◆ Your task ◆
Without the pictures, set down every line of the data exactly.
-=-=-=-=-
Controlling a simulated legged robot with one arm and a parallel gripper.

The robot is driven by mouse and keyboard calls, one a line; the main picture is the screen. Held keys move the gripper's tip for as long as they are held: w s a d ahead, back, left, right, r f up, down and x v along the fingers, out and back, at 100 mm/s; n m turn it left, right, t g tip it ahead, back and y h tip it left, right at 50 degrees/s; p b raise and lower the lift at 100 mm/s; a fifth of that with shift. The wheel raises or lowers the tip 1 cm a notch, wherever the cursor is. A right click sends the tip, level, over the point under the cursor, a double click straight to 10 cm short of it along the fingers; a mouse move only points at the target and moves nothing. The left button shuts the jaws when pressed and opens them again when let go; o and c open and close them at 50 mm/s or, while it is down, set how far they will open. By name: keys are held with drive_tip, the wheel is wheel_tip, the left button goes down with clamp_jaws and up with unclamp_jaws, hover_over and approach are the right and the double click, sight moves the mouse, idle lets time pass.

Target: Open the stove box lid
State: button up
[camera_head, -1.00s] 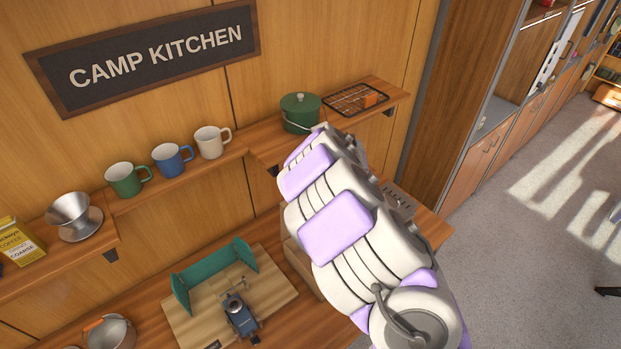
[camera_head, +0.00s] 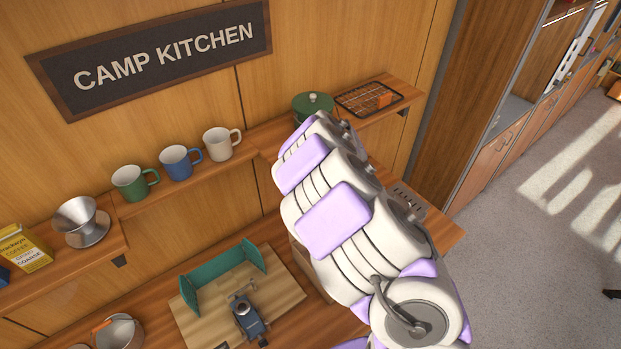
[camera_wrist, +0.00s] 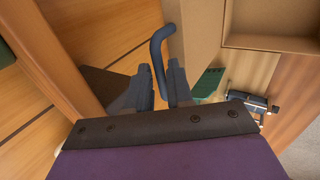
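In the wrist view, a dark blue curved bar handle (camera_wrist: 157,52) stands off a tan wooden panel (camera_wrist: 203,32), seemingly part of the stove box. My gripper (camera_wrist: 160,78) has its two fingers apart, one on each side of the handle's lower end. A small gap seems to show, and I cannot tell whether either finger touches. In the head view, only a sliver of the stove box (camera_head: 303,262) shows beside my arm; its lid and my fingertips are hidden behind the arm.
A camp stove (camera_head: 246,318) and green windscreen (camera_head: 222,268) stand on a wooden board (camera_head: 285,288), left of my arm. A metal pot (camera_head: 120,333) is at lower left. The shelf above holds mugs (camera_head: 180,163), a dripper (camera_head: 80,220), a green pot (camera_head: 313,104) and a grill rack (camera_head: 368,98).

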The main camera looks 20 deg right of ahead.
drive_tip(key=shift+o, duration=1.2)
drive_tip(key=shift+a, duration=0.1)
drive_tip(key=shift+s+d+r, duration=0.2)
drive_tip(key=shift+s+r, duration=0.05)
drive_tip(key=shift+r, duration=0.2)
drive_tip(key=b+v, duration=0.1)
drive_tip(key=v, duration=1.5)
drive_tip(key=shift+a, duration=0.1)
-=-=-=-=-
◆ Task output ◆
Controlling a simulated legged robot with one arm and a parallel gripper.

The robot is driven by mouse and keyboard calls, one a line; the main picture is the screen. Held keys move the gripper's tip for as long as they are held: w s a d ahead, back, left, right, r f up, down and x v along the fingers, out and back, at 100 mm/s; n m turn it left, right, t g tip it ahead, back and y h tip it left, right at 50 degrees/s; p b raise and lower the lift at 100 mm/s; a fifth of that with shift. The wheel raises or lowers the tip 1 cm a notch, wherever the cursor is. A right click sends the tip, level, over the point under the cursor, a double click straight to 10 cm short of it along the fingers; a mouse move only points at the target and moves nothing. The left button shuts the jaws when pressed and opens them again when let go; o and c open and close them at 50 mm/s or, while it is down, set how far they will open. By name: keys are held with drive_tip, the wheel is wheel_tip, the left button goes down with clamp_jaws and up with unclamp_jaws, hover_over and approach are the right and the double click, sight moves the mouse, idle lets time pass.

Target: Open the stove box lid
State: button up
[camera_head, -1.00s] 
[camera_head, +0.00s] 
[camera_wrist, +0.00s] 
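In the wrist view, a dark blue curved bar handle (camera_wrist: 157,52) stands off a tan wooden panel (camera_wrist: 203,32), seemingly part of the stove box. My gripper (camera_wrist: 160,78) has its two fingers apart, one on each side of the handle's lower end. A small gap seems to show, and I cannot tell whether either finger touches. In the head view, only a sliver of the stove box (camera_head: 303,262) shows beside my arm; its lid and my fingertips are hidden behind the arm.
A camp stove (camera_head: 246,318) and green windscreen (camera_head: 222,268) stand on a wooden board (camera_head: 285,288), left of my arm. A metal pot (camera_head: 120,333) is at lower left. The shelf above holds mugs (camera_head: 180,163), a dripper (camera_head: 80,220), a green pot (camera_head: 313,104) and a grill rack (camera_head: 368,98).

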The main camera looks 20 deg right of ahead.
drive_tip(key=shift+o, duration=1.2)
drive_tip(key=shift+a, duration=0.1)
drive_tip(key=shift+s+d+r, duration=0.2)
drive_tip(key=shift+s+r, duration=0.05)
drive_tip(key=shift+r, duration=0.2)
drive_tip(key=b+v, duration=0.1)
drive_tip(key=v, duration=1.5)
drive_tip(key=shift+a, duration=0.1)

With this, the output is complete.